Rather than viewing statistical and machine learning models as competitors, combining them often yields superior results. Ensemble methods leverage the complementary strengths of different approaches, improving both accuracy and robustness.

Simple averaging of statistical and machine learning forecasts can reduce variance and improve reliability. More sophisticated ensemble techniques like stacking train a meta-model to optimally weight different base models based on their strengths across different scenarios.

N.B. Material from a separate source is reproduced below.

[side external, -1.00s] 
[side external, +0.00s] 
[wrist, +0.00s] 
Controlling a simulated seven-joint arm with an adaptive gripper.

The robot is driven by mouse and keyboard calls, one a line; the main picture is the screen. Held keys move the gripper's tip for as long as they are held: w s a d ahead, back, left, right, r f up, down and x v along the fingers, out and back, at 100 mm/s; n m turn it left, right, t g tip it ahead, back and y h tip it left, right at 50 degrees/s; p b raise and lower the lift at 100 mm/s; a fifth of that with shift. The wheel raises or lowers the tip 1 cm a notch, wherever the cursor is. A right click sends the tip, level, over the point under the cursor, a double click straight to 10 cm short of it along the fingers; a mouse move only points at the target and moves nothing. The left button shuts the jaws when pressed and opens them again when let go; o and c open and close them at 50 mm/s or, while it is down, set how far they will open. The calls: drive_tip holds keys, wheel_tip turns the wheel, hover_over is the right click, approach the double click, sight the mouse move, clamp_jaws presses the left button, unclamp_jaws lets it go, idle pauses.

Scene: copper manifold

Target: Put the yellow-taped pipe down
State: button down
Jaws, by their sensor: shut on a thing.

For instance, a retail forecasting system might use SARIMA for baseline predictions, XGBoost to incorporate promotional effects, and LSTM for capturing complex non-linear patterns, then blend these forecasts based on recent performance. This ensemble approach hedges against individual model weaknesses while capitalizing on their respective strengths.

Conclusion

The choice between statistical and machine learning time-series forecasting models isn’t binary but contextual. Statistical models offer interpretability, efficiency, and solid theoretical foundations that make them ideal for problems with limited data or strict explainability requirements. Machine learning models provide flexibility, non-linear modeling capability, and superior performance on complex problems with abundant data. Understanding your specific constraints, data characteristics, and business requirements guides you toward the most appropriate methodology.

Rather than dogmatically adhering to one paradigm, successful practitioners maintain both statistical and machine learning tools in their arsenal, selecting the right approach for each unique forecasting challenge. As the field continues evolving, the boundaries between these approaches blur, with hybrid models increasingly combining the best of both worlds to deliver accurate, interpretable, and actionable forecasts.